Thursday, January 21, 2010

I am so excited I can't stand it! The American Association of School Librairans has finally adopted "School Librarian" as the official term for the profession. If I could I would be doing cartwheels in the street! Here is the link to the short article in SLJ:

I am sure there are many school librarians who would prefer to, and do, call themselves by other titles. Teacher Librarian was popular in Canada and moved south of border, but it is truly one of my least favorite titles as to me a librarian, whether in a school, public or academic library, teaches. We all help people locate and use information and select leisure reading materials. In other words - we are all about teaching patrons every time we interact with one. Academic librarians are certainly involved in teaching information access skills as much as school librarians are. And, librarians in public libraries are often the ones children and teens turn to for homework help. School librarians got mixed up with educational media folks back in the 70s and, in my humble opinion, we have continued to lose professional credibility every since.

Below is my response to a colleague (who is not a school librarian) who thought the adoption of School Librarian was a step backward. It will become abundantly clear as you read this that Media Specialist is even further down my list of favorite titles than Teacher Librarian. And, for those of you who read this blog - you know I don't hold my punches when it comes to stating my opinion about things I am passionate about.

I am ecstatic that AASL has finally adopted a title that reflects our involvement/role in the library profession. The Association is, after all, the American Association of School Librarians. If we want to be on an equal footing with the other Divisions in ALA we School Librarians (I will always consider myself one) need to be as proud of being called Librarians as our Academic and Public Library colleagues. There will always be "sub-titles" for those who are specialized librarians, but the general title, Librarian, is timeless.

My students, while comparing school and public library services to youth, have frequently commented on the lack of accessible media in the so-called school media center in comparison to the public and academic libraries where non-print circulating materials have long been available to patrons. Students have limited or no access to the DVDs, CDs, and other non-print materials in a school library - they are for teachers only.
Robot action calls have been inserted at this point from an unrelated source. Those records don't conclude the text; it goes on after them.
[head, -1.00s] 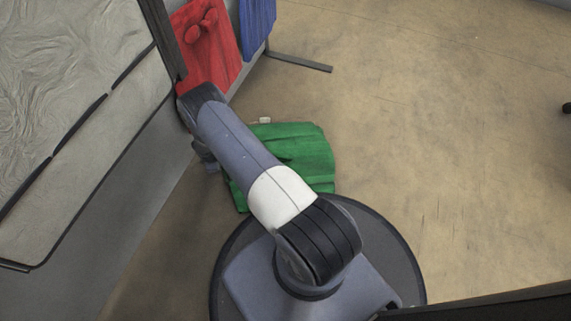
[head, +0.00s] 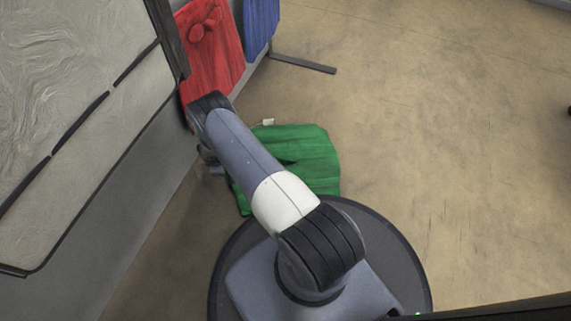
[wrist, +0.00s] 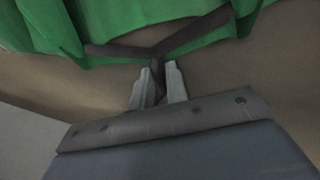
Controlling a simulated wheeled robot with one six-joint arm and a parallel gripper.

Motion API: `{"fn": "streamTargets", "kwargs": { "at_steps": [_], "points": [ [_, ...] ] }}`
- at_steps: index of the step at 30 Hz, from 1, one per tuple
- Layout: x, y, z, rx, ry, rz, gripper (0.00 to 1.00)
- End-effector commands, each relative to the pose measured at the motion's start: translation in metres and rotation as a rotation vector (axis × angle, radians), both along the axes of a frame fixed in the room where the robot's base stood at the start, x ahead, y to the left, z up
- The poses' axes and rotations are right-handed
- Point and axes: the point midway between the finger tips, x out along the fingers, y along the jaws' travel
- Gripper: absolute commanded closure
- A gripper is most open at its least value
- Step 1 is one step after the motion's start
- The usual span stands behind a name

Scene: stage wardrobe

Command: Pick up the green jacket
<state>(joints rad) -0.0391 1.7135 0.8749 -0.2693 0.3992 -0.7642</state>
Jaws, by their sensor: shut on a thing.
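The green jacket (head: 305,155) shows in the head view below the far end of my arm, partly covered by the arm. In the wrist view the green jacket (wrist: 120,22) fills the top, with a dark hanger (wrist: 188,38) across it. My gripper (wrist: 158,72) is shut on the stem of this hanger, just below where its two arms meet. The jacket's cloth lies beyond the fingertips, apart from them. In the head view the fingers are hidden behind the arm.
A red garment (head: 212,50) and a blue garment (head: 261,22) hang at the upper left, close to my arm. A rail foot (head: 303,64) reaches over the floor. A pale framed panel (head: 70,110) stands along the left. The floor (head: 440,130) at right is clear.

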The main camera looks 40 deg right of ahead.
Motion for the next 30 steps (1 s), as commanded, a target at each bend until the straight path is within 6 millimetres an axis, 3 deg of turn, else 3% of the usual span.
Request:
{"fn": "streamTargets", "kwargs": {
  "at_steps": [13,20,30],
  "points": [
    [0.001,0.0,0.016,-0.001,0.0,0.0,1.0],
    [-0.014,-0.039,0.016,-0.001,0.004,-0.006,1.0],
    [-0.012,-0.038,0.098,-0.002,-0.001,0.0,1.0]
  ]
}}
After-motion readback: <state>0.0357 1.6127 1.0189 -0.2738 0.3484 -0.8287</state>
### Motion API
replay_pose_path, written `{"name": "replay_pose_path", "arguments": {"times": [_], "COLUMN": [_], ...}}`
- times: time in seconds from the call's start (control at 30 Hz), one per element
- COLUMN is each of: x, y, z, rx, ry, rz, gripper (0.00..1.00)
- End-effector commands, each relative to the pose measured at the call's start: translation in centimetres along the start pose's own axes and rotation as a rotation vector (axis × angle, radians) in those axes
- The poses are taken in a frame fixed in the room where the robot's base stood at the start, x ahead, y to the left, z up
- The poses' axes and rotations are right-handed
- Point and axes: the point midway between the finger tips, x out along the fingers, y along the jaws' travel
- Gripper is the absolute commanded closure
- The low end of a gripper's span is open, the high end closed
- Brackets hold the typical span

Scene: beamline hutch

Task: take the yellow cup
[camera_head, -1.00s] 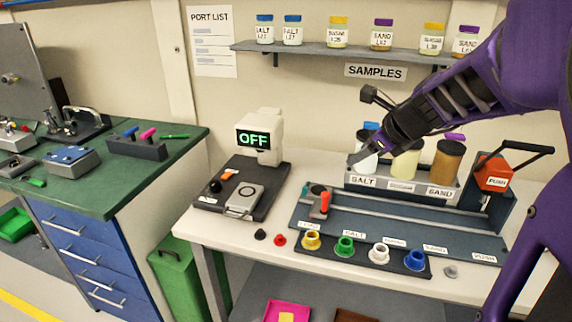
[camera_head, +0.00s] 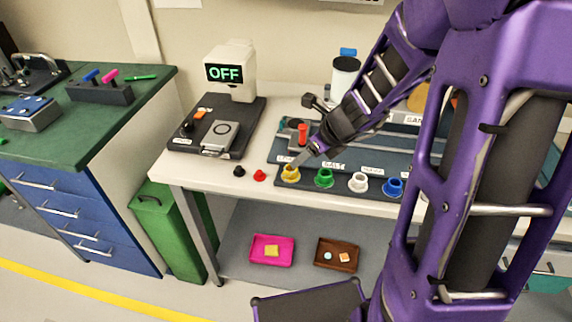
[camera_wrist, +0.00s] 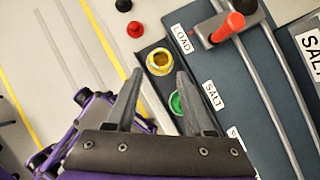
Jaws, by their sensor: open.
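The yellow cup (camera_head: 291,175) sits at the left end of a dark strip on the bench's front, below a label. In the wrist view the yellow cup (camera_wrist: 160,62) appears just beyond the fingertips, roughly between them, with its open top showing. My gripper (camera_head: 296,164) points down at the cup from above and behind it in the head view. In the wrist view my gripper (camera_wrist: 158,74) has its two fingers apart with nothing between them. I cannot tell whether a fingertip touches the cup.
A green cup (camera_head: 324,178), white cup (camera_head: 358,182) and blue cup (camera_head: 394,187) stand along the same strip. A red-handled lever (camera_head: 303,134) stands behind the yellow cup. Red (camera_head: 260,175) and black (camera_head: 239,171) knobs lie left. Pink (camera_head: 272,262) and brown (camera_head: 337,266) trays sit below.

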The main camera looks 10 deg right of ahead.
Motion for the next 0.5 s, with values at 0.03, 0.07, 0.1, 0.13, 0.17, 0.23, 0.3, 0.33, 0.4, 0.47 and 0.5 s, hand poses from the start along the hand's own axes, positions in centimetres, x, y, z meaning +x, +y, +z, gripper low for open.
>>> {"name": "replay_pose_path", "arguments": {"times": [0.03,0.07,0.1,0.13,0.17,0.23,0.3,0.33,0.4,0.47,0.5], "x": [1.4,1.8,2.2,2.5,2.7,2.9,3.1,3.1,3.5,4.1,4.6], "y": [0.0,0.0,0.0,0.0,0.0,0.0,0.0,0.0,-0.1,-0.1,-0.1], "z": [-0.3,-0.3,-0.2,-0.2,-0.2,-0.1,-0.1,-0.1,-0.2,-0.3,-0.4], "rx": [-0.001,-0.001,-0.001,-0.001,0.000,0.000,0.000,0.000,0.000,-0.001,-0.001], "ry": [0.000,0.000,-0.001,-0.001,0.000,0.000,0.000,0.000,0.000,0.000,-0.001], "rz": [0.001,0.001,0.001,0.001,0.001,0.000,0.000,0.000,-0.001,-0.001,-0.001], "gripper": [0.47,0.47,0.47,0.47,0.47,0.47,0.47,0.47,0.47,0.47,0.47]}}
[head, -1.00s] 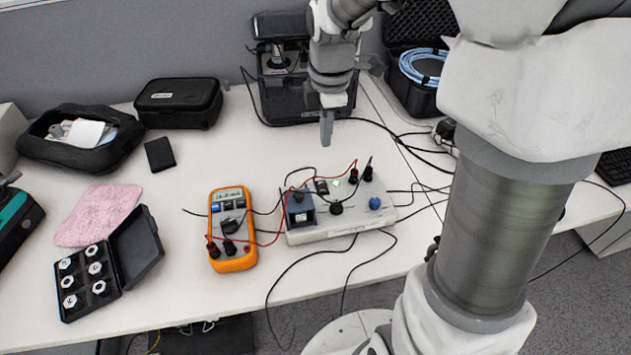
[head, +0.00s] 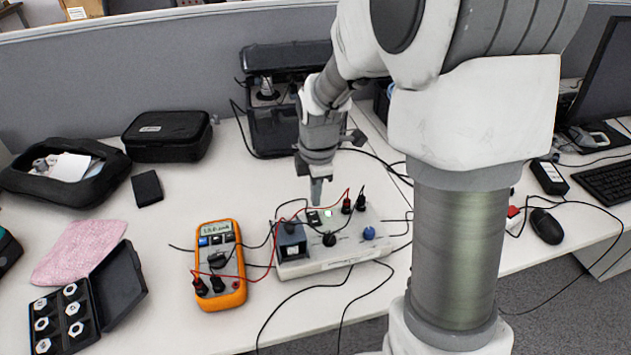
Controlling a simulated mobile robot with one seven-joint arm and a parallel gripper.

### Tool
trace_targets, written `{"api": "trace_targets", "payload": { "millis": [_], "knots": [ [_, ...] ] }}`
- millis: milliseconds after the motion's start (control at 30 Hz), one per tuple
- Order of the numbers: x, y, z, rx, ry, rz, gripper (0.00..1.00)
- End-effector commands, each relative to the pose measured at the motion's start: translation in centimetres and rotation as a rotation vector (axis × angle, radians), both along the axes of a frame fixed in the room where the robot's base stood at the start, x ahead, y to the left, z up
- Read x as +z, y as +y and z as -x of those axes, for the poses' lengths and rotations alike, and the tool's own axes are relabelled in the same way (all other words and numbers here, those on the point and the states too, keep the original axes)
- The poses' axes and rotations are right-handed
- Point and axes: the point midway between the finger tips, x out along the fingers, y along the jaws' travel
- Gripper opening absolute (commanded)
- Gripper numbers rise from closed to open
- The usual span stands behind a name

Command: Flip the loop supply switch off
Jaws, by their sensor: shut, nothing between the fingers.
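The loop supply is a light grey box (head: 343,258) on the white table, with a black knob (head: 329,240), a blue knob (head: 369,233) and red and black plugs on top. A small black switch (head: 313,217) sits near the back of its top, beside a lit green display or lamp (head: 328,213). Its on or off position is too small to tell. My gripper (head: 316,198) is shut and empty, pointing down just above and behind the switch. Whether the fingertips touch the box is unclear.
An orange multimeter (head: 219,265) stands left of the box, joined to it by red and black leads. More cables trail right and in front. A black case (head: 167,136) and an open box of nuts (head: 62,322) lie left. A black mouse (head: 546,226) lies right.

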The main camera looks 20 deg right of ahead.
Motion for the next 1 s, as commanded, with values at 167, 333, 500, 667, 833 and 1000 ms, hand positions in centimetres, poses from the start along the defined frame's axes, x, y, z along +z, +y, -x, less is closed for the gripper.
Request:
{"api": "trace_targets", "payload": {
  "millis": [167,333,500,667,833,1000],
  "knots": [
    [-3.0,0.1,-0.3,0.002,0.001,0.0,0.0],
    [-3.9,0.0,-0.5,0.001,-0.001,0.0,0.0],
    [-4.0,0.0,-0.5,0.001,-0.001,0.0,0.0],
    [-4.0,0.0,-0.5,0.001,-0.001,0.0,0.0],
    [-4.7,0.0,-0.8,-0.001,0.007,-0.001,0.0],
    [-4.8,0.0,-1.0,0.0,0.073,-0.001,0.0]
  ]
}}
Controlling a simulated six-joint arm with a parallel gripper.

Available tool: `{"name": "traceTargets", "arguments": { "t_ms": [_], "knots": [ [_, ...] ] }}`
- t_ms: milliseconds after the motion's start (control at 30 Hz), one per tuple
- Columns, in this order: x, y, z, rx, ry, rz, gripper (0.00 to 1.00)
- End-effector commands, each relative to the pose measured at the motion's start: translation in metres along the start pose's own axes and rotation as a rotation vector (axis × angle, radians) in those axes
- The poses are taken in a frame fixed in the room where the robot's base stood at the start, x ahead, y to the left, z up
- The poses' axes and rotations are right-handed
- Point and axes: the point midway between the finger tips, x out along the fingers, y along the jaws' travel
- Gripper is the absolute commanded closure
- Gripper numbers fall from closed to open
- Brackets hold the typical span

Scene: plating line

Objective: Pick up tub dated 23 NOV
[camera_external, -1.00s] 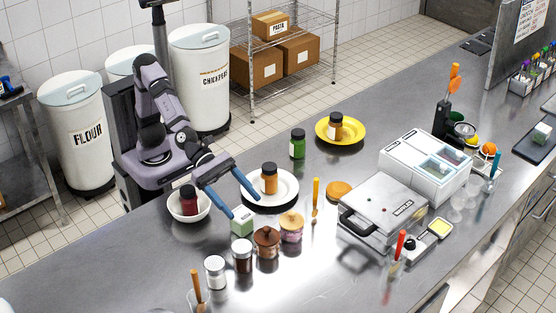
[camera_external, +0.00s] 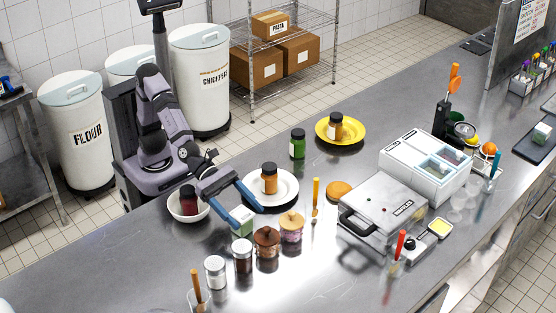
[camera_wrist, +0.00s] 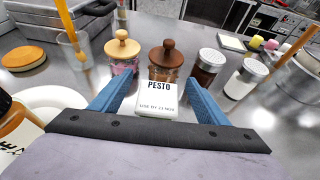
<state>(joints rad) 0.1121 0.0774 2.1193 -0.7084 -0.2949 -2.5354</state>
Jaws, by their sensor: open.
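The tub (camera_wrist: 156,104) has a white label reading "PESTO", with a small use-by line that seems to read 23 NOV. It stands upright on the steel counter; in the external view its pale green body (camera_external: 242,221) shows partly behind the fingers. My gripper (camera_external: 248,216) is open and low over the counter, its two blue fingers on either side of the tub. In the wrist view the tub sits between the fingers of my gripper (camera_wrist: 158,82), with a gap visible at each side. Whether either finger touches it elsewhere cannot be told.
A wooden-lidded brown jar (camera_external: 267,243), a pink jar (camera_external: 291,229) and shakers (camera_external: 242,258) stand just beyond the tub. A white plate (camera_external: 286,198) with an orange jar and a white bowl (camera_external: 181,217) with a red jar flank my gripper.

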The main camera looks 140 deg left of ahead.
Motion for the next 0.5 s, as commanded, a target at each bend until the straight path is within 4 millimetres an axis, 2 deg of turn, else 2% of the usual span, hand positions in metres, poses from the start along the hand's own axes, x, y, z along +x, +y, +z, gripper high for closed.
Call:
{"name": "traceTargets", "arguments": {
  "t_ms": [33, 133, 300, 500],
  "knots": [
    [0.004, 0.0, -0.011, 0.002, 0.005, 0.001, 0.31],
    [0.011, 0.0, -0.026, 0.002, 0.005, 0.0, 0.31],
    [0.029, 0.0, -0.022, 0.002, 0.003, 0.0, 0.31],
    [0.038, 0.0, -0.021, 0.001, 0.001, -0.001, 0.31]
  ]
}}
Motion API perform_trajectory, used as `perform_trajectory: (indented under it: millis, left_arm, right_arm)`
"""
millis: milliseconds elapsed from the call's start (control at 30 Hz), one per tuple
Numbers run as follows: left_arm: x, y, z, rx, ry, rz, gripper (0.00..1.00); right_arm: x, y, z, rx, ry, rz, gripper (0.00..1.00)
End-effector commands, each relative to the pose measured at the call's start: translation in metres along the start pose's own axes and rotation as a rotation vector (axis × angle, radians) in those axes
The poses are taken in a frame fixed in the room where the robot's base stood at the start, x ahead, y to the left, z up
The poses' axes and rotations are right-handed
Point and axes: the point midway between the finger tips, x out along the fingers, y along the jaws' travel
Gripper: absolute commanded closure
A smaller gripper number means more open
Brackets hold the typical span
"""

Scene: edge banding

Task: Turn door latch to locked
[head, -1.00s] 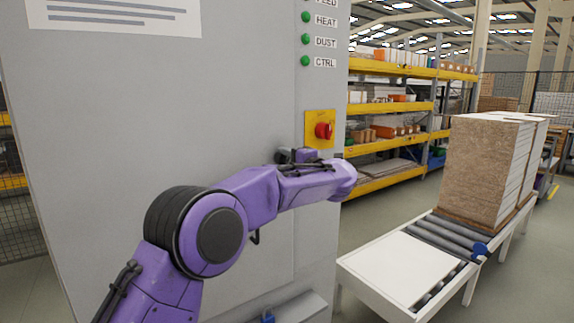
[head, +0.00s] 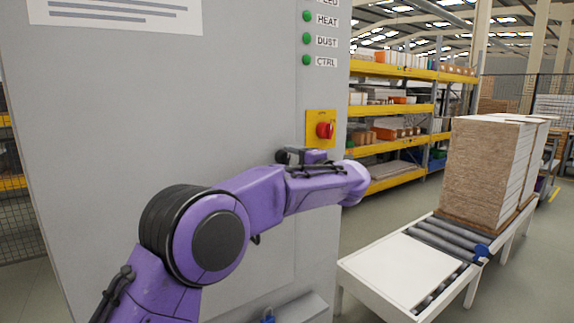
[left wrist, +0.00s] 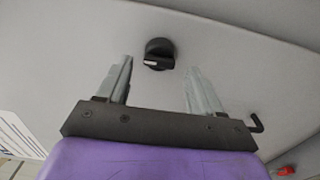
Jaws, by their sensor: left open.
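The latch (left wrist: 160,54) is a round black knob with a pale mark on a grey panel. It shows in the left wrist view, just beyond and between my fingertips. The pale mark sits at its lower left. My left gripper (left wrist: 160,65) is open, with two grey fingers spread either side of the knob in the picture. I see no contact, and the gap in depth is hard to judge. In the head view my purple left arm crosses the grey cabinet (head: 240,90) and hides the latch and fingers. My right gripper is not in view.
A red stop button (head: 325,130) on a yellow plate sits just above my left wrist, near the cabinet's right edge. Green lamps (head: 306,61) are above it. A white conveyor table (head: 400,270) with stacked boards (head: 485,170) stands at right. A small dark hook (left wrist: 257,123) shows beside the gripper.

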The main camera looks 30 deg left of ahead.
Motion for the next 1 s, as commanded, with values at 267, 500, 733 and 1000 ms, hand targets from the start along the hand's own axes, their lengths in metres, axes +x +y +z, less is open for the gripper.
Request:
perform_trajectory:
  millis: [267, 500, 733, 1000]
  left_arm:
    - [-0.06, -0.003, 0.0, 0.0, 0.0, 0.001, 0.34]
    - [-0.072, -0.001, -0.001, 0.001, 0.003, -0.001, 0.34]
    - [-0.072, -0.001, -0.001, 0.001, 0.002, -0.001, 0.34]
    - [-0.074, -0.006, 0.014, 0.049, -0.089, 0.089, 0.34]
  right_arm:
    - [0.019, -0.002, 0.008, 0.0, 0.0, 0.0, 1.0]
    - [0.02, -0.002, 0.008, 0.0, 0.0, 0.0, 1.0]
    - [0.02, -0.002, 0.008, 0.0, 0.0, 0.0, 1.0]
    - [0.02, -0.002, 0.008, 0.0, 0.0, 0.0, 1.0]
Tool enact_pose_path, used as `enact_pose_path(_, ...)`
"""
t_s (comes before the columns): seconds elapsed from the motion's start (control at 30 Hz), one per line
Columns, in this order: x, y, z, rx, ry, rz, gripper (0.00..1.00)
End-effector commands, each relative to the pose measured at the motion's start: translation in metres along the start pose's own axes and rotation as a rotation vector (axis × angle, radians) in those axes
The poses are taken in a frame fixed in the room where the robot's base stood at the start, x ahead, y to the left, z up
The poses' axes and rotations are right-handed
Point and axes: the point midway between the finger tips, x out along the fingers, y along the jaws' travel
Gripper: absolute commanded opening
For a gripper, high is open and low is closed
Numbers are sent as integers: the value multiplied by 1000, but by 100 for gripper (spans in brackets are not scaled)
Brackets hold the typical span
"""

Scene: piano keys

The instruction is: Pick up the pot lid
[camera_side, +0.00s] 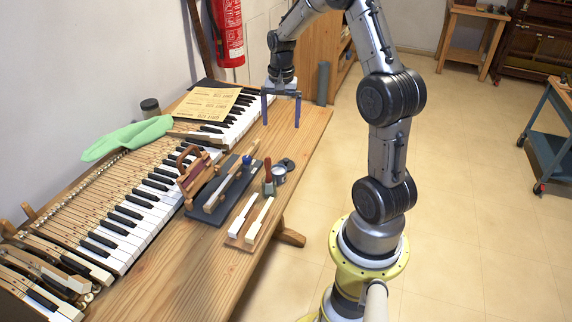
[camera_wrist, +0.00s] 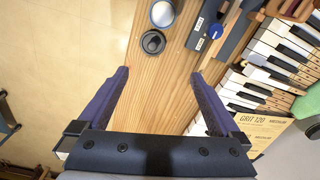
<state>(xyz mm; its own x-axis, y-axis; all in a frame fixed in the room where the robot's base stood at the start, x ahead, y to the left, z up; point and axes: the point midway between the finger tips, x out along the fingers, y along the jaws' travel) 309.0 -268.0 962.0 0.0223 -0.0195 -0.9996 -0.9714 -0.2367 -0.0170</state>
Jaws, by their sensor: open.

So the term media specialist and media center never worked for me. And, it certainly didn't for the general public. Media specialist - someone who works for a TV station; someone who fixes media (filmstrips!) - but rarely thought of as a professional. The general public has great respect for librarians and it really doesn't matter what format materials are in for which we are the gatekeepers to or what we call the facility. Librarians can, and do, adapt to the changes in formats and modes of delivery of information. So, yes - as Evelyn says in this memorable quote from The Mummy (1999)

Evelyn: Look, I... I may not be an explorer, or an adventurer, or a treasure-seeker, or a gunfighter, Mr. O'Connell, but I am proud of what I am.
Rick: And what is that?
Evelyn: I... am a librarian.

Yup - I agree with this feisty film version of us - I AM A LIBRARIAN - said with head high and a big smile on my face!

Way to go AASL!!!!! And, I just added the above quote below my signature line on my email account. Will do so on my Yahoo one too but I don't have much time to check that one these days.